La banda holandesa, formada por los hermanos Pablo (voz y guitarra) y Luka van de Poel (batería), junto a Robin Piso (Hammond), tiene lo que hace falta para convertirse en leyenda: actitud, carisma, potencia y una destreza instrumental que deja sin palabras. Con más de diez discos en su haber a pesar de rondar apenas la treintena, han desarrollado un sonido que bebe de los clásicos pero con una identidad tan potente que es imposible verles en directo sin quedar atrapado.

Desde el principio quedó claro que lo suyo es el rock de verdad. Nada de poses ni adornos innecesarios. Luka es un metrónomo humano con una pegada feroz y una precisión quirúrgica, capaz de sostener el peso de la banda con una contundencia aplastante. Robin, con su Hammond, es mucho más que un teclista: llena cada hueco con una base rítmica que a veces hace olvidar la ausencia de bajo y, al mismo tiempo, mete arreglos que elevan las canciones a otro nivel. Su capacidad para usar el instrumento tanto melódica como armónicamente es clave en el sonido del grupo. Y luego está Pablo, que canta como si se le fuera la vida en ello y toca la guitarra con una soltura insultante, alternando solos vertiginosos con riffs de un groove brutal.
«Tres músicos, diez discos y un vendaval de sonido que sacude el alma. Si el rock está en peligro, DeWolff es su mejor defensa.»
El público lo entendió desde el minuto uno. Desde las primeras filas hasta el fondo de la sala, todo era energía y entrega (dentro de que muchos de los allí presentes ya no somos chavales). Se cantaron, se corearon los estribillos y se sintió cada golpe de caja como un latido más del concierto. Si en estudio ya son un cañón, en directo la experiencia es el siguiente nivel. Pocas bandas pueden permitirse el lujo de tocar un tema de casi veinte minutos, y «Rosita» fue otra prueba de que estos tipos son diferentes. Una odisea rockera que encapsula su esencia: improvisación, explosiones instrumentales y una química brutal entre los tres.

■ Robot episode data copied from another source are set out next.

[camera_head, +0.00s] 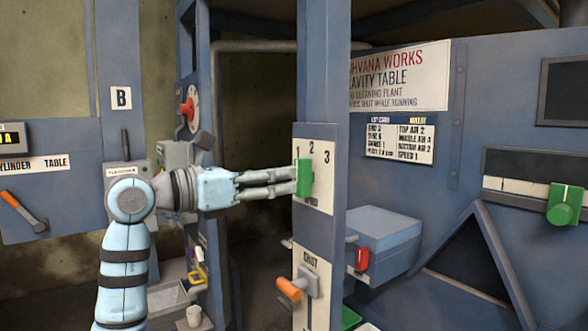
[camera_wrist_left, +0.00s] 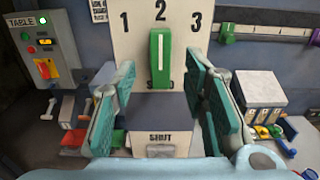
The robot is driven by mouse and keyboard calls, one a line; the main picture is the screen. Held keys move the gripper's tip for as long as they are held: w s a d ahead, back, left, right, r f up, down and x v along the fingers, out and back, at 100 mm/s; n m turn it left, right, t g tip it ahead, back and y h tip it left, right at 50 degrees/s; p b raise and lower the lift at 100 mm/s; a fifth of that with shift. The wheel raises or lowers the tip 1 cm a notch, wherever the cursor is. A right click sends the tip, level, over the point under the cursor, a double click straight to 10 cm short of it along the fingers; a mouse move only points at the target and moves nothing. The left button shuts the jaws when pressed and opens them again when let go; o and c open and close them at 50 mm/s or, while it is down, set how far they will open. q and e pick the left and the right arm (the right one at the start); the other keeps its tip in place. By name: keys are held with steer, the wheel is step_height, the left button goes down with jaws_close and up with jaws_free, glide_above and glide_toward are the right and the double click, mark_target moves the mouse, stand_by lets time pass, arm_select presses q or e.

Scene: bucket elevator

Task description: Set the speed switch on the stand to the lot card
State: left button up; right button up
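The speed switch is a green handle (camera_head: 303,178) on a white plate (camera_head: 318,200) marked 1, 2, 3 on the blue stand (camera_head: 321,80). In the left wrist view the green handle (camera_wrist_left: 160,60) stands upright, its white line pointing at 2. My left gripper (camera_head: 293,182) reaches in from the left, close in front of the handle. In the left wrist view its fingers (camera_wrist_left: 162,85) are open, one on each side of the handle, with gaps visible. The lot card (camera_head: 400,140), headed wheat, hangs on the wall; its last line appears to read speed 1. My right gripper is out of view.
Below the switch, an orange-handled lever (camera_head: 290,290) sticks out of a plate marked SHUT. A blue box (camera_head: 385,243) with a red handle is right of the stand. A green knob (camera_head: 564,204) sits at far right. A red knob (camera_head: 187,109) is on the post behind my arm.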

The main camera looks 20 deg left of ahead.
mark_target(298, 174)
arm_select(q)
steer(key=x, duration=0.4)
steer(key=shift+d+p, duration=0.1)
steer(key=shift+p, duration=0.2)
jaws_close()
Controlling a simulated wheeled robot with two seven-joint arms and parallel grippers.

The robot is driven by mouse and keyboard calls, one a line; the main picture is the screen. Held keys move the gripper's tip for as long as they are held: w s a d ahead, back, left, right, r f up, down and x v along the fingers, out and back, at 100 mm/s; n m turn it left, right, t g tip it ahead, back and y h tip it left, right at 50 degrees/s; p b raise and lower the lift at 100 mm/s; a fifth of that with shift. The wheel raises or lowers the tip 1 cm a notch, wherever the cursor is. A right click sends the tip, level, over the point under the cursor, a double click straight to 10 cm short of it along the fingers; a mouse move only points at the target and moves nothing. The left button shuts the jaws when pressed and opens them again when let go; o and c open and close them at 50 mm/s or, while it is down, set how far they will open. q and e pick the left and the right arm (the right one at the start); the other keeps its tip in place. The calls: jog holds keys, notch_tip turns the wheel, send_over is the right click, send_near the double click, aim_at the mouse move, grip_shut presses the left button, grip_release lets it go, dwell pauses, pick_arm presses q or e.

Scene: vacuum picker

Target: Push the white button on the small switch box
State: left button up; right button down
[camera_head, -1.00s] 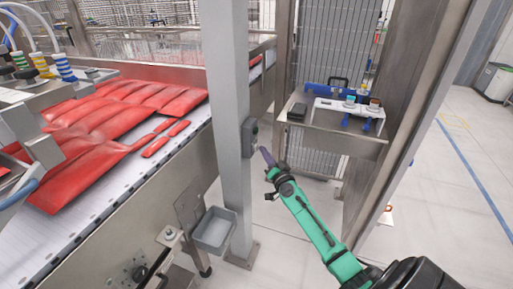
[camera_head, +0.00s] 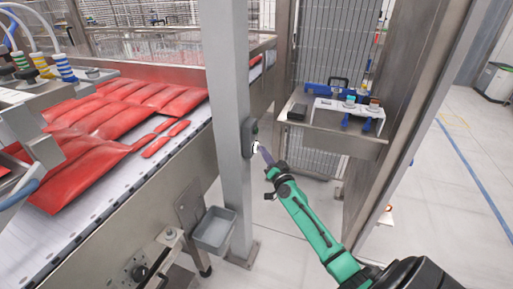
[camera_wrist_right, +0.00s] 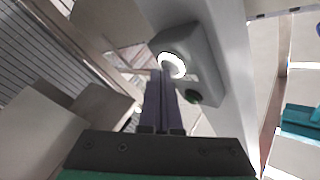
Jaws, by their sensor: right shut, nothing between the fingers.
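The small grey switch box (camera_head: 250,138) is mounted on the upright grey post. Its white button (camera_head: 255,147) shows bright on the side facing my right gripper. In the right wrist view, the box (camera_wrist_right: 204,62) carries the round bright white button (camera_wrist_right: 172,62) and a dark green button (camera_wrist_right: 193,97). My right gripper (camera_head: 263,152) is shut and empty, its purple fingers pointing at the white button. In the wrist view the fingertips (camera_wrist_right: 165,73) overlap the button's lower edge; they are at or very near it, and I cannot tell contact for sure. My left gripper is not in view.
The grey post (camera_head: 230,100) stands beside a conveyor (camera_head: 110,185) with several red pouches. A small grey bin (camera_head: 213,232) hangs low on the post. A shelf (camera_head: 340,140) with small items is at the back right. Open floor lies to the right.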

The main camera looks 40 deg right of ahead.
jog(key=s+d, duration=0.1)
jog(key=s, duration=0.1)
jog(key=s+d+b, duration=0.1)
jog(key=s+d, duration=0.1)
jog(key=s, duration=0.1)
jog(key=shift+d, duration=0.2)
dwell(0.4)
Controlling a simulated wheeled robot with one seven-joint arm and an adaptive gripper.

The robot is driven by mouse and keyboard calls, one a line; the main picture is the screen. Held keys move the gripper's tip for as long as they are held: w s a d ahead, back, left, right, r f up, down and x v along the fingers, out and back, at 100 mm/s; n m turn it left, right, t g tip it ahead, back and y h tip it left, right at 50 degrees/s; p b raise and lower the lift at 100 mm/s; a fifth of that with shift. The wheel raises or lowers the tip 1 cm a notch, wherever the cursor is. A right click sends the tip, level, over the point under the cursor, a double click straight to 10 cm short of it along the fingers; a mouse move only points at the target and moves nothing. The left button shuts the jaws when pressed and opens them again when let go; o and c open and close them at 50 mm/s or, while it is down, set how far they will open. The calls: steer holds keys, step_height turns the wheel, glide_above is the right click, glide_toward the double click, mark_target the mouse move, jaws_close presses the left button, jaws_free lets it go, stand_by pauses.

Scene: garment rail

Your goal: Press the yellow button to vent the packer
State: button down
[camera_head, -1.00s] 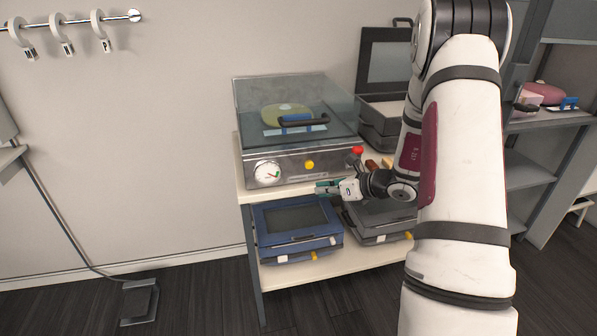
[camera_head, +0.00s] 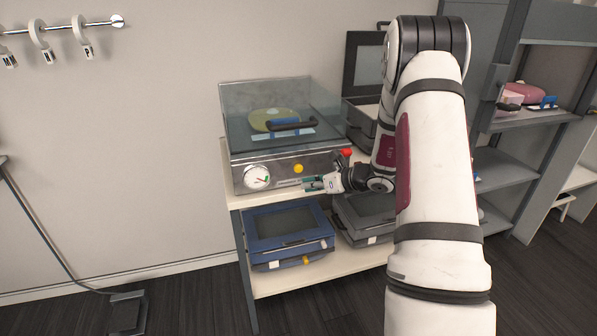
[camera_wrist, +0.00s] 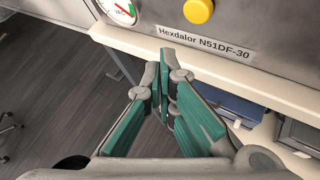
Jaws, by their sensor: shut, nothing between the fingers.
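The packer (camera_head: 290,150) is a metal box with a clear lid, standing on the cart's top shelf. The lid is down, with a green item under it. The yellow button (camera_head: 298,168) is on its front panel, right of the round gauge (camera_head: 257,177). In the wrist view the yellow button (camera_wrist: 198,11) is at the top, above the label "Hexdalor N51DF-30". My gripper (camera_head: 308,184) is just in front of the panel, a little below and right of the button, apart from it. In the wrist view its green-padded fingers (camera_wrist: 165,75) are shut and empty.
A red knob (camera_head: 346,152) is at the packer's right front corner. The cart's pale top edge (camera_wrist: 125,40) runs below the panel. A blue case (camera_head: 290,232) and a grey case (camera_head: 365,215) sit on the lower shelf. A grey shelf unit (camera_head: 510,165) stands right.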

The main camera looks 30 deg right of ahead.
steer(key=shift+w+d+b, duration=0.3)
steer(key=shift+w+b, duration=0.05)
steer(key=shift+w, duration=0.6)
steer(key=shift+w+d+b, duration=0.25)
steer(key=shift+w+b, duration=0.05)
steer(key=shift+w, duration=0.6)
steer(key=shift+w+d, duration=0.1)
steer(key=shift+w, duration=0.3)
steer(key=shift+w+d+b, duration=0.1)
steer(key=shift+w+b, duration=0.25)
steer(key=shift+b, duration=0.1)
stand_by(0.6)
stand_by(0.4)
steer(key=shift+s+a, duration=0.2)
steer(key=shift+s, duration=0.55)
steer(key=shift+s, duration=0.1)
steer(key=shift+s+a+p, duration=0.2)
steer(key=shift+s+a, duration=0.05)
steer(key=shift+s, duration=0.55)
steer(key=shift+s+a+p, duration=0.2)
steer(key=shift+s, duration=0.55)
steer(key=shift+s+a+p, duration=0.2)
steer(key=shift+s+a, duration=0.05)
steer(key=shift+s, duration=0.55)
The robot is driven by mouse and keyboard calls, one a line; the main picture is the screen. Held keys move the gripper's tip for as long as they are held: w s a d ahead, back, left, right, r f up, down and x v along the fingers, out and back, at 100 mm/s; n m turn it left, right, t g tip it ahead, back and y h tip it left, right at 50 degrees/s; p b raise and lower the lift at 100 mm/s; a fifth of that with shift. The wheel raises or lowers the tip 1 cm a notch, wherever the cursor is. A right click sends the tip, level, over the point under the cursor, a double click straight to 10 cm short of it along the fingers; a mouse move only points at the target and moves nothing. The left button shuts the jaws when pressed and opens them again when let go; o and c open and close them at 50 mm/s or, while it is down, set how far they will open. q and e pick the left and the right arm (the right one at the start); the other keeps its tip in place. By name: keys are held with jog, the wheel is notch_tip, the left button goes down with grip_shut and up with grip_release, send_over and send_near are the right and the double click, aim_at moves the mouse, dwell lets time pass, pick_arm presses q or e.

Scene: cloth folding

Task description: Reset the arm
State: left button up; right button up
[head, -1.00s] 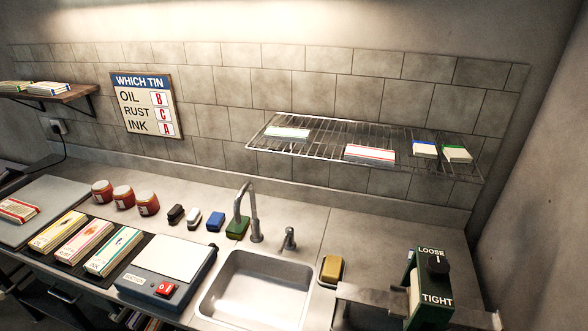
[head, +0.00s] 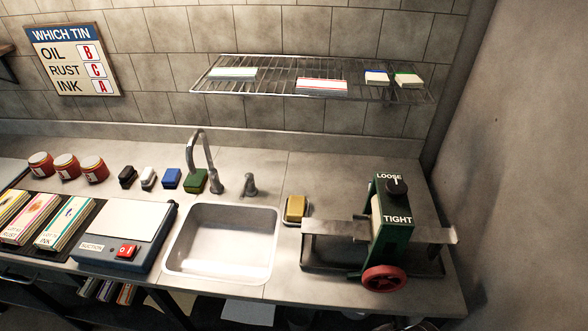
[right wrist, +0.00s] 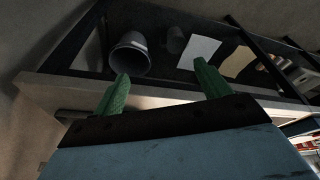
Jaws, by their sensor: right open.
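My right gripper (right wrist: 162,84) shows in the right wrist view with its two green fingers spread apart. Nothing is between the fingers. Beyond them are a grey bucket (right wrist: 130,56) and a white sheet (right wrist: 198,50) on a dark lower shelf under the counter. Neither of my arms shows in the head view, and my left gripper is out of sight.
The counter carries a suction box (head: 120,240), a sink (head: 222,245), a yellow sponge (head: 295,208) and a green wringer (head: 392,228) at the right. A wire rack (head: 270,85) hangs above. The counter's edge (right wrist: 200,98) crosses the right wrist view.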

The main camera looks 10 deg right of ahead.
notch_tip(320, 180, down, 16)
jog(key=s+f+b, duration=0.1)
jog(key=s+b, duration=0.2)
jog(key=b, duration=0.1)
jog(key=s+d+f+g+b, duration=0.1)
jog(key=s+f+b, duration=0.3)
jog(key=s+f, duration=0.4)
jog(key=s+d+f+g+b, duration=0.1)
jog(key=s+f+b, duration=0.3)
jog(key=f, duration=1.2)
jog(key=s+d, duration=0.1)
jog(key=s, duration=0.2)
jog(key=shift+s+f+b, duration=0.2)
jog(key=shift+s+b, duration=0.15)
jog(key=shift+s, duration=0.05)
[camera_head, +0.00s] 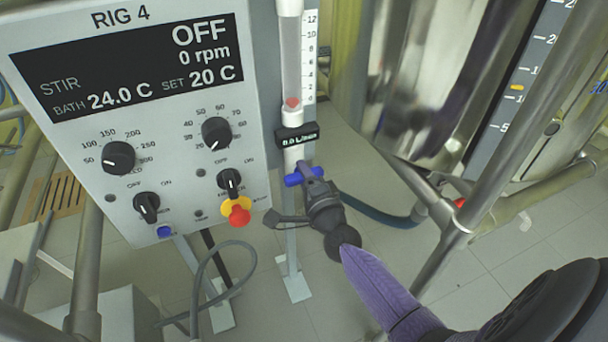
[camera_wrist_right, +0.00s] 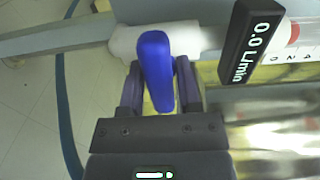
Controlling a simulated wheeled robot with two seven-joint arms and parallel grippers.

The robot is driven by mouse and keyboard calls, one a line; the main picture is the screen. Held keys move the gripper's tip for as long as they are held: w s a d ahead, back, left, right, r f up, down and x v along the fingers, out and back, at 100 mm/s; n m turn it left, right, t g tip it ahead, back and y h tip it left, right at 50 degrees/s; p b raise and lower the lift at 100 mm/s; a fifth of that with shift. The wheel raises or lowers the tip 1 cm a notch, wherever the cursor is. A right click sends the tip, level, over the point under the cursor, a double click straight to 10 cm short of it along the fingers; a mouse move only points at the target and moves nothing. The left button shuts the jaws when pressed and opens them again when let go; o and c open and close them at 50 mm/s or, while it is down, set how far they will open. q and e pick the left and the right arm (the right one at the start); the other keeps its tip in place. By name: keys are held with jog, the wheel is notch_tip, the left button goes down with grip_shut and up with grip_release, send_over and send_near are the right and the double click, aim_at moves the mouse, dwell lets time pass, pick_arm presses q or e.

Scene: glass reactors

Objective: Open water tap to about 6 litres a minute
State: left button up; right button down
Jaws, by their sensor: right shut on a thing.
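The water tap has a blue lever handle (camera_head: 304,176) below the flow meter. In the right wrist view the blue handle (camera_wrist_right: 156,70) lies between the fingers of my right gripper (camera_wrist_right: 157,85), which is shut on it. In the head view my right gripper (camera_head: 311,180) reaches up to the handle from below right. The flow display (camera_head: 297,137) reads 0.0 L/min, and it also shows in the right wrist view (camera_wrist_right: 250,42). The red float (camera_head: 292,103) sits at the bottom of the clear flow tube (camera_head: 290,60). My left gripper is not in view.
The RIG 4 control panel (camera_head: 130,110) stands left of the tap, with knobs and a red button (camera_head: 240,215). It reads OFF, 0 rpm. A shiny vessel (camera_head: 430,80) and metal frame tubes (camera_head: 470,220) stand at the right. A dark hose (camera_head: 380,215) runs behind my gripper.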

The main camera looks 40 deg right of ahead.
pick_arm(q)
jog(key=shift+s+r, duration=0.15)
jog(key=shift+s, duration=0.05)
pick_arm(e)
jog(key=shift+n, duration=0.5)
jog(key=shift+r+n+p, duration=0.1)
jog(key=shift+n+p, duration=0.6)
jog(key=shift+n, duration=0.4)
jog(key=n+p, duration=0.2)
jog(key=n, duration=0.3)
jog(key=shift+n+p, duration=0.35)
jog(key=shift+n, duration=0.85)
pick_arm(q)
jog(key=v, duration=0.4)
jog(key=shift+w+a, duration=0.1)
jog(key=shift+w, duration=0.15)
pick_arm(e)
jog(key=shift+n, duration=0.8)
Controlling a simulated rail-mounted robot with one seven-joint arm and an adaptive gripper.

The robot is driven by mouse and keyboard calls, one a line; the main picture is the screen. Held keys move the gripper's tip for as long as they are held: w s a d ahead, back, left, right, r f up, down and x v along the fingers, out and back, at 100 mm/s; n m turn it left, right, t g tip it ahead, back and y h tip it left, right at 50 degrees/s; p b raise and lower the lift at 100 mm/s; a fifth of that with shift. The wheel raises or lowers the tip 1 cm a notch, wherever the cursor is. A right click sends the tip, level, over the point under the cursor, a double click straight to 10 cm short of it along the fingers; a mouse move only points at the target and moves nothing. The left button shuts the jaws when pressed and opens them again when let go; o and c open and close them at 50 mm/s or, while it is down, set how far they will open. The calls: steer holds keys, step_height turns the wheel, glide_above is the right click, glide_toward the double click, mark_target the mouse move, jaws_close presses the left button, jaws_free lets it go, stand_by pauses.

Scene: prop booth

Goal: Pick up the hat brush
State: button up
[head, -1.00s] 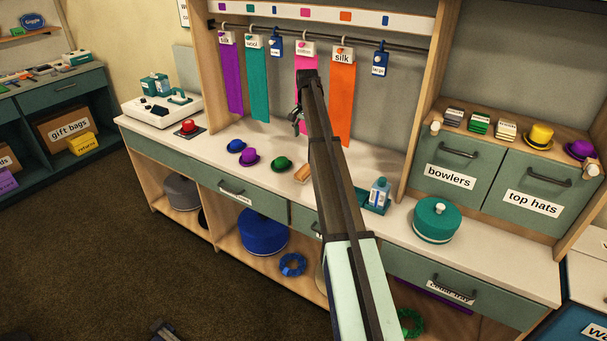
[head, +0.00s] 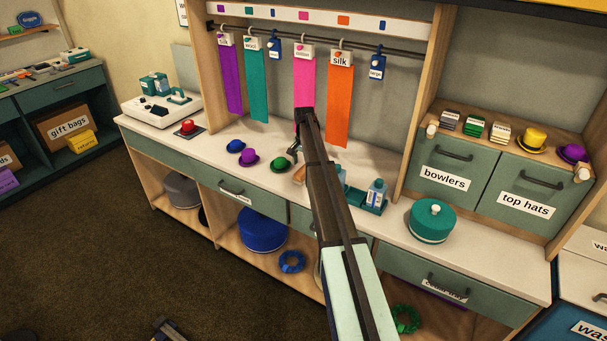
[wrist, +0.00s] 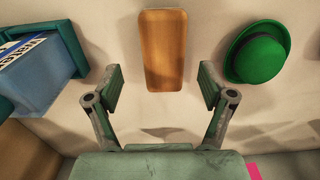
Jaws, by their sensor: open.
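The hat brush shows as a tan wooden block with rounded corners (wrist: 165,50), lying on the white counter. In the head view the brush (head: 299,175) is partly hidden by my arm. My gripper (wrist: 160,86) is open and empty. In the wrist view its two fingers stand apart, with the brush centred ahead of the gap between them and not touching either finger. In the head view my gripper (head: 293,153) hangs over the counter just above the brush.
A green bowler hat (wrist: 259,52) lies close on one side of the brush. A teal tray (wrist: 68,48) with a blue labelled bottle (wrist: 35,78) stands on the other. Purple and orange fabric strips (head: 340,108) hang behind. A teal hat box (head: 432,221) stands at right.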

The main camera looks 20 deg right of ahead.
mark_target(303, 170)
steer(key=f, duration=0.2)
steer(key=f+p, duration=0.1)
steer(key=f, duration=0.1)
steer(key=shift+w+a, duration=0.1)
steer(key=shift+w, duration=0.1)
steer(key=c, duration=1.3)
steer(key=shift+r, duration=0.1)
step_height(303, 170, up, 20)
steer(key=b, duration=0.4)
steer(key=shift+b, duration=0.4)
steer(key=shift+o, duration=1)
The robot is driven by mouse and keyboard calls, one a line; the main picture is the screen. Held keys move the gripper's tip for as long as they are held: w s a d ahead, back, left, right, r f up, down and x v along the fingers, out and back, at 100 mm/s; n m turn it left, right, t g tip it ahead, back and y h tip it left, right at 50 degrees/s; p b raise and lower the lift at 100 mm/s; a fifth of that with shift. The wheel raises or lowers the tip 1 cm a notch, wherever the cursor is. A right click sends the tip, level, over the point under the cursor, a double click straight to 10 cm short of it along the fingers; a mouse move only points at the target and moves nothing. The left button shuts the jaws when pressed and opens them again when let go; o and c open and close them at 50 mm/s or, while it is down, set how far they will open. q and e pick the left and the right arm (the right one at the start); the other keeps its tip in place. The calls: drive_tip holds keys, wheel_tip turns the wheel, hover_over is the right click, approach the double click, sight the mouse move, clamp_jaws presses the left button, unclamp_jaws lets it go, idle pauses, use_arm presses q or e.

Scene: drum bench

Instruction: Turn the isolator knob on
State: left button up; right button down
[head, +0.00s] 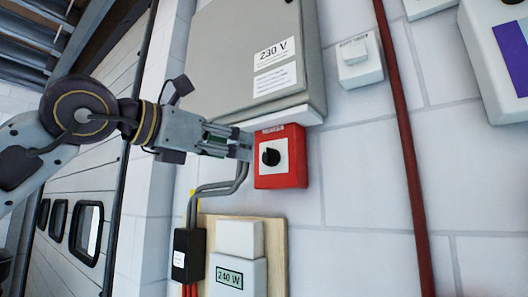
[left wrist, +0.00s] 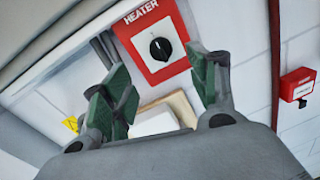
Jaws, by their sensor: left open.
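The isolator is a red box (head: 293,172) with a white face, mounted on the white wall below a grey cabinet. Its black round knob (head: 270,156) sits in the middle of the face; the knob also shows in the left wrist view (left wrist: 161,48), under the label HEATER. My left gripper (head: 246,147) comes in from the left at the box's left side, in front of the wall. In the left wrist view its green-padded fingers (left wrist: 160,92) are apart with nothing between them, and the knob appears beyond them. I cannot tell the knob's exact setting. My right gripper is not in view.
The grey cabinet (head: 225,60) marked 230 V hangs just above. A wooden board (head: 277,255) with white boxes and a black box (head: 189,255) with cables are below. A red pipe (head: 402,130) runs down the wall at right. The wall between the red box and pipe is clear.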

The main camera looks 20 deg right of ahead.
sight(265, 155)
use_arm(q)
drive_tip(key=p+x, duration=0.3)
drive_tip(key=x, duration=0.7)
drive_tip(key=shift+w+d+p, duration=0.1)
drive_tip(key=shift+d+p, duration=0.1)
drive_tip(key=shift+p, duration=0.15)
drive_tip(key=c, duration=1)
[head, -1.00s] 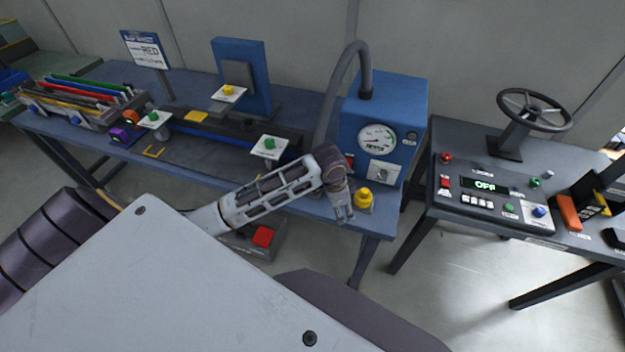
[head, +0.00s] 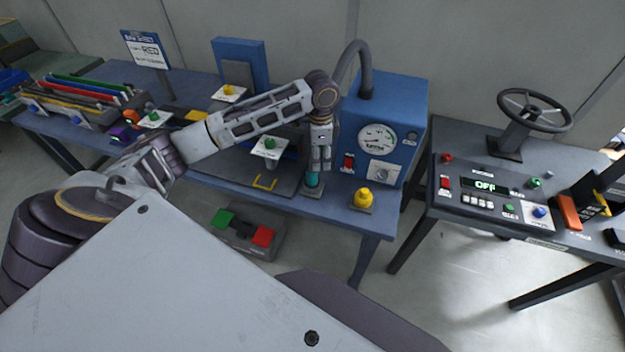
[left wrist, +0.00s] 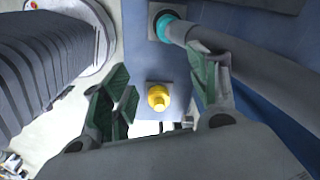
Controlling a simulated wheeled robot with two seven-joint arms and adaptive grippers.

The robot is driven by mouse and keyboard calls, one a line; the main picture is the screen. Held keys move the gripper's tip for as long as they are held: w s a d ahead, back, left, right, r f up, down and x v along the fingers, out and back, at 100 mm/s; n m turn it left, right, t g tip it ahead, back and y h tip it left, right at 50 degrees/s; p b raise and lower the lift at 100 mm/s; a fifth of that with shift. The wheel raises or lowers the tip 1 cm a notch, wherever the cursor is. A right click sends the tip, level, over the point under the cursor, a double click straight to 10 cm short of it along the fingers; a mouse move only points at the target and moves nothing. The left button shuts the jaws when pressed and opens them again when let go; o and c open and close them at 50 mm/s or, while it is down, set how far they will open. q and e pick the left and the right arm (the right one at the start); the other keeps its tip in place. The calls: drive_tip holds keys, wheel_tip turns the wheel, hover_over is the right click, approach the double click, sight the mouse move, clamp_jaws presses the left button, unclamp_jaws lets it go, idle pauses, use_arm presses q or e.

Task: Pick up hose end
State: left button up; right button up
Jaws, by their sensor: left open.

Cada tema fue un puñetazo de electricidad. Y es que DeWolff no solo tocan rock, lo viven, lo sudan y lo transmiten. La compenetración entre los tres es total, incluso en los coros, donde suman matices que refuerzan el carácter de cada canción. Verles en directo es recordar por qué este género nunca morirá mientras existan músicos que lo sientan de esta manera.
El único pero de la noche fue el sonido. Desde nuestra posición, por momentos la voz de Pablo se perdía entre la mezcla, lo que en algún instante resultó frustrante. No sabemos si fue una cuestión puntual o general, pero con una banda que tiene tanto que ofrecer en directo, nos dio un poco de coraje.

En definitiva, lo de anoche no fue un buen concierto de rock. Fue un CONCIERTAZO. Uno de esos que te recuerdan por qué este género sigue levantando pasiones y que hay bandas dispuestas a tomar el relevo de los grandes. DeWolff no es el futuro del rock. Es su presente.